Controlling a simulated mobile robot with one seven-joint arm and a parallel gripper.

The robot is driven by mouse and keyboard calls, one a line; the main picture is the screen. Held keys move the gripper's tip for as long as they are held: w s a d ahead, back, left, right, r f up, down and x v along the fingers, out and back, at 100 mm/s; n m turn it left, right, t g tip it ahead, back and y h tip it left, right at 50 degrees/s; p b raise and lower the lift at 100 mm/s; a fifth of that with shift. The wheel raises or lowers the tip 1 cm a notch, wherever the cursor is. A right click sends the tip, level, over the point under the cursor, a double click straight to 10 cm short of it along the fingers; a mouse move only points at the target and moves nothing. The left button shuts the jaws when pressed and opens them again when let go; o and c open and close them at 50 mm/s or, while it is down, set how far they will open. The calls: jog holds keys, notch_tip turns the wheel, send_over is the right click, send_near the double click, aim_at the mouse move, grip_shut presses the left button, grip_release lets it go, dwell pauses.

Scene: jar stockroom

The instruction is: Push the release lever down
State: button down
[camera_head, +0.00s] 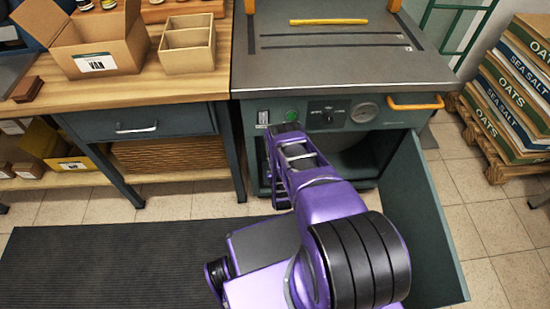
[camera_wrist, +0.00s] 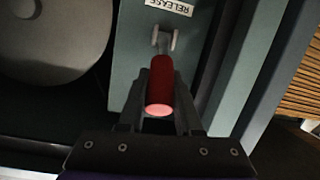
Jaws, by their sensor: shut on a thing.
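The release lever (camera_wrist: 160,87) has a red cylindrical grip and a metal pivot bracket, and it shows in the wrist view below a white label reading RELEASE (camera_wrist: 170,6). Its red end faces the camera. My gripper (camera_wrist: 160,112) has one finger on each side of the red grip and is shut on it. In the head view my purple arm reaches to the front of the grey-green machine (camera_head: 345,85), and the gripper (camera_head: 272,185) is at the machine's left front post. The lever is hidden there behind my arm.
The machine's lower door (camera_head: 430,225) hangs open to the right of my arm. A round grey part (camera_wrist: 50,35) shows inside the machine. A wooden workbench (camera_head: 125,90) stands at left, and a pallet of stacked sacks (camera_head: 510,90) at right. Floor at lower left has a dark mat (camera_head: 110,260).

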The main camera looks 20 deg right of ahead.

**To do:**
Please reproduce nothing but the lines from the one containing "State: button down" through the closing line of the listing, retyped word for word, pictures excluded.

**Result for this exercise:**
State: button down
[camera_head, +0.00s] 
[camera_wrist, +0.00s] 
Jaws, by their sensor: shut on a thing.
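The release lever (camera_wrist: 160,87) has a red cylindrical grip and a metal pivot bracket, and it shows in the wrist view below a white label reading RELEASE (camera_wrist: 170,6). Its red end faces the camera. My gripper (camera_wrist: 160,112) has one finger on each side of the red grip and is shut on it. In the head view my purple arm reaches to the front of the grey-green machine (camera_head: 345,85), and the gripper (camera_head: 272,185) is at the machine's left front post. The lever is hidden there behind my arm.
The machine's lower door (camera_head: 430,225) hangs open to the right of my arm. A round grey part (camera_wrist: 50,35) shows inside the machine. A wooden workbench (camera_head: 125,90) stands at left, and a pallet of stacked sacks (camera_head: 510,90) at right. Floor at lower left has a dark mat (camera_head: 110,260).

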The main camera looks 20 deg right of ahead.

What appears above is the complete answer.